UCU fully supports Senate’s involvement in discussing and deliberating Senior Management’s proposals. But this must take place with full regard for due process and in conformity with agreed policies and procedures. Should Senate agree to deliberate on these proposals before consultations have taken place, it would for all intents and purposes abolish the MoC policy, with potentially far reaching consequences for the University’s governance, statutory position and institutional reputation. We call on Senators to defer formal approval of the proposals until such a time as meaningful consultation with all mandated parties has taken place.
With kind regards,
3) Letter from Vice-Chancellor Professor Trevor McMillan to Keele UCU
2nd December 2020
Dear Keele UCU,
I remain disappointed that you do not accept that there is a role for Senate decision-making in relation to academic matters as an important early stage in the consideration of changes required in the University and I continue to refute your assertion that the approach that has been taken with these programmes contravenes the requirements of the Management of Staff Affected by Change Policy and Procedure. There has never been any intention to reduce the place of staff and Trade Union consultation in a process that has not yet reached that stage.

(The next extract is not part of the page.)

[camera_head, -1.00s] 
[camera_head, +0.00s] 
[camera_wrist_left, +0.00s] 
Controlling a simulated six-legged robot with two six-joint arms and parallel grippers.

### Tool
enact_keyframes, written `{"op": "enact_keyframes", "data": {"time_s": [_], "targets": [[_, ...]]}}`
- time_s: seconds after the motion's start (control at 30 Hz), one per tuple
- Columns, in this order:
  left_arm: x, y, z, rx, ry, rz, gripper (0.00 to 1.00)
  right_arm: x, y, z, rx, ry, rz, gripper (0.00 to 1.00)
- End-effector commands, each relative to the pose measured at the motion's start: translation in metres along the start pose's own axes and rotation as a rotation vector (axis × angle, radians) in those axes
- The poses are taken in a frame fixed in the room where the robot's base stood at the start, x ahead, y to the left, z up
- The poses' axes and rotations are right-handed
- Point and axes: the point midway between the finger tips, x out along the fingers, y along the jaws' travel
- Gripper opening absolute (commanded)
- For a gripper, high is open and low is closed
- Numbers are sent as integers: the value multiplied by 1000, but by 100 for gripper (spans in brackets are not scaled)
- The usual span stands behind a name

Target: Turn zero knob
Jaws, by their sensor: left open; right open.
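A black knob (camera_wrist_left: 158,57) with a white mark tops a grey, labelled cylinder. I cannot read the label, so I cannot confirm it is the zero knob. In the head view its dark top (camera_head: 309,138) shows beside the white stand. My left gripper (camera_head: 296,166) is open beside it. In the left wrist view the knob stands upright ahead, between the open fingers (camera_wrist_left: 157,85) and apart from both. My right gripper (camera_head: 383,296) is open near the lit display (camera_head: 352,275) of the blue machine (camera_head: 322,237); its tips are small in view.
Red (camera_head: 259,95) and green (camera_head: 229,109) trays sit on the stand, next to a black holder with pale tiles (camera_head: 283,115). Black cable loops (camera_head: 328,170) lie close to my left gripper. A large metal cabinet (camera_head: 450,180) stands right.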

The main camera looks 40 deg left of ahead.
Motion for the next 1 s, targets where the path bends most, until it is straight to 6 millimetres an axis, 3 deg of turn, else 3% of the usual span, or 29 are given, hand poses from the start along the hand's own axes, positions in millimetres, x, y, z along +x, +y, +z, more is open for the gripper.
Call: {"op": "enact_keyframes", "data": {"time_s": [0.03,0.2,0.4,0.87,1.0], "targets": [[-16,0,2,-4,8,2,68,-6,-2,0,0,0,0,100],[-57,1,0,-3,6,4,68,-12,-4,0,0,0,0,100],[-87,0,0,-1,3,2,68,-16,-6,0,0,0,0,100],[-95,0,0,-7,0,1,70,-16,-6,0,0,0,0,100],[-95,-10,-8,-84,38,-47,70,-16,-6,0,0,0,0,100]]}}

It would be undermining the authority of Senate if the paper on the future of Music programmes was deemed to be for discussion only, but perhaps that is your intention. Senate decision-making should be focused on meaningful execution of its duty to consider academic matters using the breadth and knowledge of senators from right across the university.
As is right and proper, Senate has the option to reject any proposal or to request further consideration of a matter prior to final decision. But that is a decision for Senate.
Sadly, the open letter that you have sent to senators containing views that we believe to be erroneous, have meant that any discussion today would lack the focus that Senate needs on the academic issues in question. I have therefore taken the decision to withdraw the paper: “The Future of Programmes in Music and Music Technology” from the Senate agenda today.